Death threats and a late night dinner before Russia's Nemtsov was shot dead
By Thomas Grove
MOSCOW  Sat Feb 28, 2015 1:23pm EST
Quote
Feb 28 (Reuters) - It was near closing time on Friday at the upscale Bosco restaurant that looks out onto the illuminated red-brick walls of Moscow's Kremlin. Boris Nemtsov and his young, dark-haired girlfriend were finishing dinner.

A political reformer who had fallen foul of Russian President Vladimir Putin, Nemtsov had been preoccupied for weeks with details of an opposition march planned for Sunday.

Dinner at Bosco - dishes include beef with rocket salad and balsamic sauce or duck liver with wild berries - had been interrupted by telephone calls, a waiter told a Russian newspaper. Nemtsov also broke off for an interview with a Ukrainian radio station eager for the details of the rally.

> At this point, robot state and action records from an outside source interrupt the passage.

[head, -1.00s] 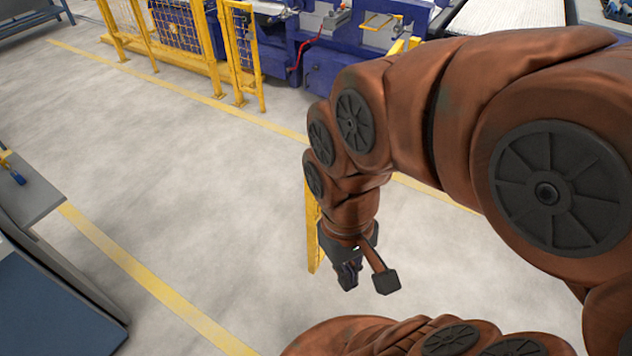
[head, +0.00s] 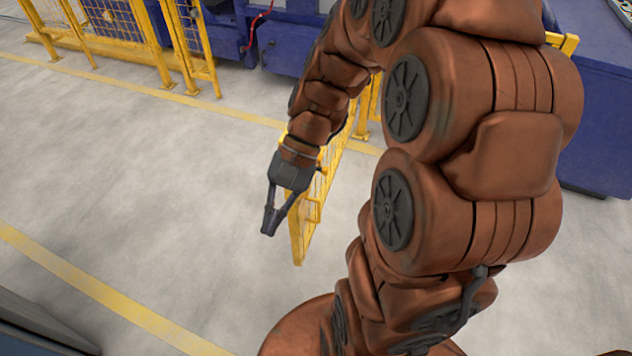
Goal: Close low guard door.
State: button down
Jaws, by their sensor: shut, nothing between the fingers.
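The low guard door (head: 322,196) is a yellow framed mesh panel in the middle of the head view. It stands open, swung out from the fence line over the grey floor, with its free end toward me. My arm hides much of its far part. My gripper (head: 268,232) is shut and empty, pointing down, just left of the door's free end. I cannot tell whether it touches the door.
Yellow mesh fencing (head: 127,50) stands at the back left, with an upright panel (head: 190,45) beside it. Blue machinery (head: 287,45) stands behind. Yellow lines (head: 110,295) cross the floor. The floor left of the door is clear.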

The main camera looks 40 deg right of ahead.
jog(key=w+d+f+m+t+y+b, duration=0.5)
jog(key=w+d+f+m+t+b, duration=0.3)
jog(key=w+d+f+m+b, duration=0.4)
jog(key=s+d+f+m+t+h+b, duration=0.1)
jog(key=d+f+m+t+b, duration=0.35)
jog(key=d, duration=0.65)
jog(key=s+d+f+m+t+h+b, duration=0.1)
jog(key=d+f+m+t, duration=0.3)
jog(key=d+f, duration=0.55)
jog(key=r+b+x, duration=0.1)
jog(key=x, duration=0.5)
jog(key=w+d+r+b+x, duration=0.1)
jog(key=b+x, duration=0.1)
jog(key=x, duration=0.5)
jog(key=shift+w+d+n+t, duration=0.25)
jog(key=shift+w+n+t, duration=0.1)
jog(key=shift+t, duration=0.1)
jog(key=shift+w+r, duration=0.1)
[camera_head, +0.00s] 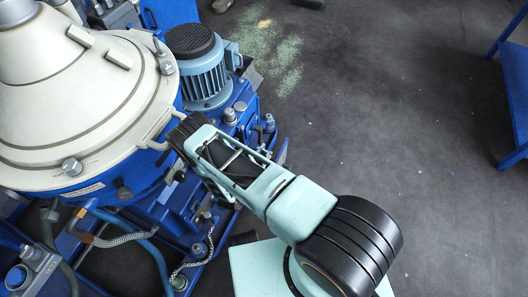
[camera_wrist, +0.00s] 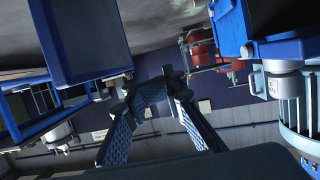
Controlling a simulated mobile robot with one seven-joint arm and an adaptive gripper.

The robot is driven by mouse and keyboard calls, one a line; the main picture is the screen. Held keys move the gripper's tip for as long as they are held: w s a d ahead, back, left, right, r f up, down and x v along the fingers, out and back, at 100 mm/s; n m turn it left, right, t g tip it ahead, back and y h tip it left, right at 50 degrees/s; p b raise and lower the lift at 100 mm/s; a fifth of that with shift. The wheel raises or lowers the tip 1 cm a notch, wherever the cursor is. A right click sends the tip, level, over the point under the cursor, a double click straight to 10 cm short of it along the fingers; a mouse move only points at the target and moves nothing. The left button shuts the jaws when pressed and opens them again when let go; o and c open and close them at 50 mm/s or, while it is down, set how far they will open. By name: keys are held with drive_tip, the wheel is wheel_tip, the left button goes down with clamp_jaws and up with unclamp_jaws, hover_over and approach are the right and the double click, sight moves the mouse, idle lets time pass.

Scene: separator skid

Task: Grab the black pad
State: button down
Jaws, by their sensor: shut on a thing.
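My gripper (camera_head: 185,135) reaches up and left from the lower middle of the head view, its end beside the light handle at the edge of the cream separator bowl. A dark, ribbed piece, seemingly the black pad (camera_head: 190,124), shows at its fingertips. In the wrist view, my gripper (camera_wrist: 155,90) has its two textured fingers drawn in toward each other. The small dark pad (camera_wrist: 150,93) appears between the tips. Its full outline is hard to make out against the fingers.
The cream separator cover (camera_head: 85,110) fills the left, with a blue motor (camera_head: 203,75) behind my gripper. Blue skid parts, valves and hoses (camera_head: 150,245) lie below. Open dark floor (camera_head: 400,130) spreads to the right, with a blue frame (camera_head: 510,90) at the far right.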

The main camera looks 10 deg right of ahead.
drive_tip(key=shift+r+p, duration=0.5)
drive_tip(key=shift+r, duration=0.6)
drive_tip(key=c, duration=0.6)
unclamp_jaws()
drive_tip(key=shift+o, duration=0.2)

Hopes were high that the demonstration, to condemn Putin's economic and foreign policies, would rekindle the flames of the street protests that in 2011-12 posed the first public challenge to Putin's more than decade-long rule.

The pair were among the last to pay their bill in the restaurant with its high airy ceilings and large windows. At around 11 p.m. Nemtsov, 55, a tall athletic figure with a mop of curly brown greying hair, escorted his girlfriend of some three years, Anna Duritskaya, more than 30 years younger, out onto Red Square.

Opposite them, across the cobbles stood the marble tomb that still bears the body of Bolshevik leader Vladimir Lenin, whose communist economic order Nemtsov helped dismantle after the 1991 collapse of the Soviet Union.

Nemtsov's apartment was a half hour walk away at a leisurely pace. The couple turned left, passing to their right the candy-coloured onion domes of St Basil's Cathedral. Beyond that, soared the Kremlin's Spassky Gate topped with glowing crimson five-pointed star, another reminder of the Soviet past.

Further down the slope, they walked onto the Great Moskvoretsky Bridge; but Nemtsov never made it across.

Less than three hours later, policemen were washing his blood from the masonry and onto the banks of the Moscow River. He had been shot four times in the back and head in one of the worst shootings Moscow has seen in years.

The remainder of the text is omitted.